Golf

Tony Finau goes from $21K payday to $20-million man


LA QUINTA, Calif. – Tony Finau is one of modern-day golf’s great rags to riches story, as he reminded the media on Wednesday with a tale from his mini tour days playing at PGA West, home of The American Express this week.

Finau, the third‑oldest of nine children, had an untraditional upbringing in the game. As a youngster, he was more interested in basketball, football and competing in fire‑knife competitions against other children of Tongan descent. It was his younger brother, Gipper, then 5, who became enthralled by seeing Tiger Woods win the 1997 Masters on TV. That motivated their mother, Ravena, to ask her husband to teach the boys the game. This despite the fact that his father, Kelepi Finau, never had swung a golf club.

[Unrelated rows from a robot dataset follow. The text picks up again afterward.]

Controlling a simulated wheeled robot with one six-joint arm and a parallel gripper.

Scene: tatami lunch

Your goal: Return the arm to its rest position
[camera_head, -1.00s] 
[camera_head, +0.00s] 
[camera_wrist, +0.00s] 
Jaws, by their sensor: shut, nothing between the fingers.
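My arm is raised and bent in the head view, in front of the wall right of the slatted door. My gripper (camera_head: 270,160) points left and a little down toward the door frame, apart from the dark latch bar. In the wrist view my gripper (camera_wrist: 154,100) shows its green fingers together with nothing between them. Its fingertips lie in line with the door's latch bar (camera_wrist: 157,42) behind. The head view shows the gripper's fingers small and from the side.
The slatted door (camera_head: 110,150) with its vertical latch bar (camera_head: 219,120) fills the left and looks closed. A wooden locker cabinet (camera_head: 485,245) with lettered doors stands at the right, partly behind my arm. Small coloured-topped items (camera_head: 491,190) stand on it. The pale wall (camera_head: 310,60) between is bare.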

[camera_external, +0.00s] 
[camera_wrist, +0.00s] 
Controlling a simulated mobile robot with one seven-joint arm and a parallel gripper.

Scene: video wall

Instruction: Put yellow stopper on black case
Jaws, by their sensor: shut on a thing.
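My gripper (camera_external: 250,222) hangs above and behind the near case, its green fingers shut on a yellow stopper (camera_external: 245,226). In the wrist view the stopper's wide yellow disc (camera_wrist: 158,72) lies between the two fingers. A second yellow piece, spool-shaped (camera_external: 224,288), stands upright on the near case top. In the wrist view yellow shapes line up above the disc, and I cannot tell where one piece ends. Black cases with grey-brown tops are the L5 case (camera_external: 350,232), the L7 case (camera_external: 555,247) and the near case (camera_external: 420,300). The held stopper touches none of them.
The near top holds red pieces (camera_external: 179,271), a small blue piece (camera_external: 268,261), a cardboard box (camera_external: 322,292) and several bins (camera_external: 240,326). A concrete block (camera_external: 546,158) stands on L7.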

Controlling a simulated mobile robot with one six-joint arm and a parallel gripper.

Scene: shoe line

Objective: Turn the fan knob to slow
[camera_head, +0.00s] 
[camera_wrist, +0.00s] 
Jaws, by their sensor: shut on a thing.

“I thought golf was a game for old rich guys,” Kelepi Finau has said.

Lessons and buckets of balls were beyond the family’s means, so Kelepi, who worked in cargo at Delta Air Lines, checked out instructional books and videotapes at the library. “Golf My Way” by Jack Nicklaus became his Bible, and he plastered frame‑by‑frame images of the Golden Bear’s swing to their garage walls. The brothers initially shared a discarded 6‑iron and blasted balls off carpet into a mattress in the family garage in Utah. It wasn’t long before they ripped through a blanket that hung as a target and replaced it with a net. They chipped and stroked putts at a nearby par‑3 course for free, which is why the brothers learned to play from the green back to the tee.

Eventually, Finau became good enough that he played on the 2004 U.S. Junior Ryder Cup team. He earned scholarship offers from UNLV and BYU, but instead turned pro at age 17 in 2007 when an investor footed the $50,000 buy-in to play in “The Ultimate Game,” held in Las Vegas. Finau made the final 12 and while he fell short of the first-place prize of $2 million, he netted $100,000. Then he banged around the mini tours for several years with limited success.

“It wasn’t easy times, a lot of struggles, both financially and sometimes emotionally, but at the end of the road, I saw the light at the end of the tunnel and here I am, just entering my seventh year on the PGA Tour,” Finau said.

As he recounted during his pre-tournament interview, Finau has good vibes whenever he returns to the Nicklaus Tournament Course and Pete Dye-designed Stadium Course at PGA West.

“I played on the National Pro Golf Tour, which is a mini-tour event in 2011, and I made my biggest check here. It was $21,000 to the winner,” Finau recalled. “At that time, that was the most money I had ever made in a week’s work (excluding the Ultimate Game).”

He’s cashed some much bigger checks in recent years. In addition to winning the 2016 Puerto Rico Open, Finau, who currently is ranked No. 22 in the Official World Golf Ranking, passed $20 million in career earnings earlier this season.

Not bad for a kid who thought a $21,000 first-place check was a bonanza and never owned a car until he was married.